• U.S.

Federal Aid: One Big Gulp

3 minute read
TIME

With the heady homily that “education is the keystone in the arch of freedom and progress,” President Kennedy last week sent to Congress a 24-part federal aid bill that would cost $1.25 billion for the first year and touch every level of education, from kindergartens to public libraries to graduate schools. The President calls it “a prudent and balanced program.” and he wants it passed at one gulp, taking his text from Thomas Jefferson: “Let us keep our eye steadily on the whole system.”

The President’s plan is apparently to try to get federal aid through Congress by wrapping it all up in a big package containing something for everyone. His omnibus bill has in it the kind of general aid to public schools that runs into constant trouble, but it also has more than ever of the selective aid in specific fields that Congress has been approving since the birth of the republic. The one-package idea also seeks to unite rival organizations —notably, the American Council on Education, which lobbies for colleges, and the National Education Association, which last year helped to bring about the defeat of the college-aid bill.
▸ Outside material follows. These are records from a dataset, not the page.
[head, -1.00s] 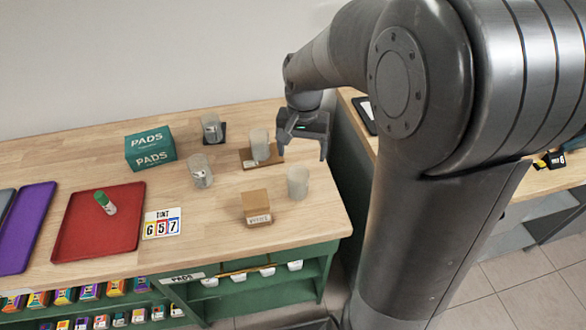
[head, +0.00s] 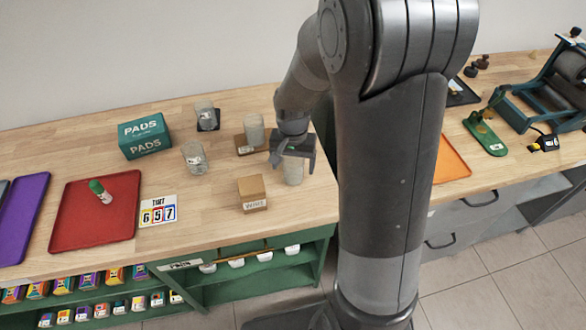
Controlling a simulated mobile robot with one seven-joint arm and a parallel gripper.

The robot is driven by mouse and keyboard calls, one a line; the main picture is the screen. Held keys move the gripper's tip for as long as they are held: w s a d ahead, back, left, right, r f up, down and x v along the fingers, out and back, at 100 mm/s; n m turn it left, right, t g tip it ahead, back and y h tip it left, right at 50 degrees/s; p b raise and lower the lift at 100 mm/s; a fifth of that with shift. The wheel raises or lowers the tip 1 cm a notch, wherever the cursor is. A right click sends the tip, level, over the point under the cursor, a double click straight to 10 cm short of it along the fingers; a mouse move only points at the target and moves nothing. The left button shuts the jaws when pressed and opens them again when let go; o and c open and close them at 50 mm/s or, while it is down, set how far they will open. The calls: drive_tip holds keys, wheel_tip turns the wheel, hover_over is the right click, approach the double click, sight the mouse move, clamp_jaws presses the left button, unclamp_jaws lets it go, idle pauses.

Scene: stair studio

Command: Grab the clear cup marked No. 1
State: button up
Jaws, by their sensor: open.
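Several clear cups stand upright on the wooden counter in the head view. One cup (head: 207,117) stands at the back on a dark square. Another cup (head: 253,128) stands on a brown board. A third cup (head: 194,158) stands front left of these, with faint markings. One more cup (head: 293,172) is at the right, partly hidden by my gripper. The markings are too small to read, so I cannot tell which is No. 1. My gripper (head: 290,164) is open, over or just behind the right cup; I cannot tell whether its fingers touch the cup.
A small cardboard box (head: 252,193) stands left and front of the right cup. A second counter stands at the right.

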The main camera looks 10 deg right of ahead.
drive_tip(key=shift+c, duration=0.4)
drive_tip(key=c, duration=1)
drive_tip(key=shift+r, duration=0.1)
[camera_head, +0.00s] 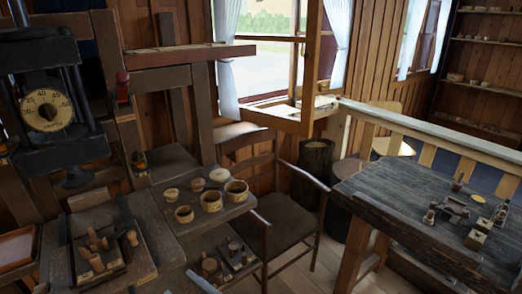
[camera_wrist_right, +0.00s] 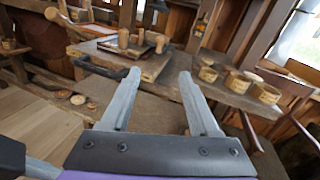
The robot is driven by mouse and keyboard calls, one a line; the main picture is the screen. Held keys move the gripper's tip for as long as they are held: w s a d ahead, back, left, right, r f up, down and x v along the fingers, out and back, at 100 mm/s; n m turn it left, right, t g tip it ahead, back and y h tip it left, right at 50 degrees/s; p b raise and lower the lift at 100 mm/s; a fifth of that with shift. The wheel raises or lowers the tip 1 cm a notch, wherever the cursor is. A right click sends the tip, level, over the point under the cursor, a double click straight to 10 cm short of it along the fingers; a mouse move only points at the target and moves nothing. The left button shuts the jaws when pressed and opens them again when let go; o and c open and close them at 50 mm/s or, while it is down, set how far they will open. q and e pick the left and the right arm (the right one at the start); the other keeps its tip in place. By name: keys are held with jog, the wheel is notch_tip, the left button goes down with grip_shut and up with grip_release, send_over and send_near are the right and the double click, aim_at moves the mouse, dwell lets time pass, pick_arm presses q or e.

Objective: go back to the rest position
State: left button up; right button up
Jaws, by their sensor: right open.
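My right gripper (camera_wrist_right: 160,74) shows in the right wrist view. Its two grey fingers are spread apart with nothing between them. Beyond the fingertips is the wooden bench (camera_wrist_right: 228,97), with a tray of turned pieces (camera_wrist_right: 128,40) on it. Several small round wooden pots (camera_wrist_right: 236,82) stand to the right of the fingers, apart from them. In the head view the pots (camera_head: 211,200) sit on a low bench top.
A wooden armchair (camera_head: 283,217) stands right of the pots. A dark worktable (camera_head: 400,200) with small metal parts fills the right side. A dial press (camera_head: 46,110) stands at the left. Some bare floor (camera_head: 318,262) shows between chair and worktable.

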Congress inevitably will try to untie the big package and pass the selective-help items it likes. An example is more school aid for “federally impacted” areas, such as those around army camps and defense factories. Southern Congressmen love it; this year it will cost about $350 million, and extension should pass without trouble. Due for expansion is the 1958 National Defense Education Act, which spurred the teaching of math, science and foreign languages and set higher academic standards in these subjects. Congress likes aid to education when expressed this way, and may well approve:

» A sharp boost in graduate fellowships under the act, from 1,500 a year to 10,000, plus another 2,000 summer fellowships. » Extending to prospective college and private-school teachers the 50% forgiveness feature of N.D.E.A. loans which is now limited to those who are training to teach in public schools.

Conspicuously absent in the Kennedy bill is any proposal for federal college scholarships, which irk conservative Congressmen. To meet the need for semiprofessional technicians, states would get $50 million a year in grants for building more public junior colleges. All colleges would get $1 billion in federal construction loans over three years.

As for direct federal aid to public schools—an idea torpedoed last year in a debate over religion, segregation and “federal control”—the Administration proposes to offer much less: $1.5 billion over four years to help states build classrooms, raise teachers’ salaries and tackle key problems, such as school dropouts. But the bill excludes aid to parochial schools, and will again run into Roman Catholic opposition.